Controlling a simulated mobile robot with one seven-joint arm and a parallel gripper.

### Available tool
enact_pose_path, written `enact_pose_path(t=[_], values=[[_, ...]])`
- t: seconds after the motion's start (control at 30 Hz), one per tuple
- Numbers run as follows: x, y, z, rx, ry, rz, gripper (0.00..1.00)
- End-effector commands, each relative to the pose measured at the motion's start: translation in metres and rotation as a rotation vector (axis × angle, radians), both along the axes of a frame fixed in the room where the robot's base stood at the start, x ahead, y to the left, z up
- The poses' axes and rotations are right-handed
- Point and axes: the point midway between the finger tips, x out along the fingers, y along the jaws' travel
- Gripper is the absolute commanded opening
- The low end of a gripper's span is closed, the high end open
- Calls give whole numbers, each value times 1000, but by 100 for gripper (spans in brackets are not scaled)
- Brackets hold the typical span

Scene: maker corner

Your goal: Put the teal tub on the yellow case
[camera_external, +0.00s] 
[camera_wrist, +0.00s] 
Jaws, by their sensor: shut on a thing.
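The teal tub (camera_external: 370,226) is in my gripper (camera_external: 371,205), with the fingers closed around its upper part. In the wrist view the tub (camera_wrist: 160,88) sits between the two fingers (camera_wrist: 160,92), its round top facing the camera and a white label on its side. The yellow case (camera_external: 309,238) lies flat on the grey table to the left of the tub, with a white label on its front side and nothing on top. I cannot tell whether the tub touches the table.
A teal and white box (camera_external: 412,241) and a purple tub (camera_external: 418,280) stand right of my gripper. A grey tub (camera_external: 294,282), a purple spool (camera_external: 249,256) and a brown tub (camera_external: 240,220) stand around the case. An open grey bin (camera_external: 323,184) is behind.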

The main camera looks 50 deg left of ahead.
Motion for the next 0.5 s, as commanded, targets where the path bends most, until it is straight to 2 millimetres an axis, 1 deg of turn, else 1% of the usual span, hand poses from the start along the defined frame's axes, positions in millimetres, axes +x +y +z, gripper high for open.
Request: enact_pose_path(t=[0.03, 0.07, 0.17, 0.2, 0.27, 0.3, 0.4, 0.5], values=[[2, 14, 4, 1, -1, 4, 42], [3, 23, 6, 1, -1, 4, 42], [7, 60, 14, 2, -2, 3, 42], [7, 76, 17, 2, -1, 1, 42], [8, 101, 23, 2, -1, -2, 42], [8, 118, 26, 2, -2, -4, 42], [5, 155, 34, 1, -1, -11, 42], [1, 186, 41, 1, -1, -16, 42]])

________________________________________

* **Work instructions**: Starting with the line that contains "[camera_wrist, +0.00s]", output every line through the end of the listing above, unchanged.

* **Worked answer**:
[camera_wrist, +0.00s] 
Jaws, by their sensor: shut on a thing.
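The teal tub (camera_external: 370,226) is in my gripper (camera_external: 371,205), with the fingers closed around its upper part. In the wrist view the tub (camera_wrist: 160,88) sits between the two fingers (camera_wrist: 160,92), its round top facing the camera and a white label on its side. The yellow case (camera_external: 309,238) lies flat on the grey table to the left of the tub, with a white label on its front side and nothing on top. I cannot tell whether the tub touches the table.
A teal and white box (camera_external: 412,241) and a purple tub (camera_external: 418,280) stand right of my gripper. A grey tub (camera_external: 294,282), a purple spool (camera_external: 249,256) and a brown tub (camera_external: 240,220) stand around the case. An open grey bin (camera_external: 323,184) is behind.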

The main camera looks 50 deg left of ahead.
Motion for the next 0.5 s, as commanded, targets where the path bends most, until it is straight to 2 millimetres an axis, 1 deg of turn, else 1% of the usual span, hand poses from the start along the defined frame's axes, positions in millimetres, axes +x +y +z, gripper high for open.
Request: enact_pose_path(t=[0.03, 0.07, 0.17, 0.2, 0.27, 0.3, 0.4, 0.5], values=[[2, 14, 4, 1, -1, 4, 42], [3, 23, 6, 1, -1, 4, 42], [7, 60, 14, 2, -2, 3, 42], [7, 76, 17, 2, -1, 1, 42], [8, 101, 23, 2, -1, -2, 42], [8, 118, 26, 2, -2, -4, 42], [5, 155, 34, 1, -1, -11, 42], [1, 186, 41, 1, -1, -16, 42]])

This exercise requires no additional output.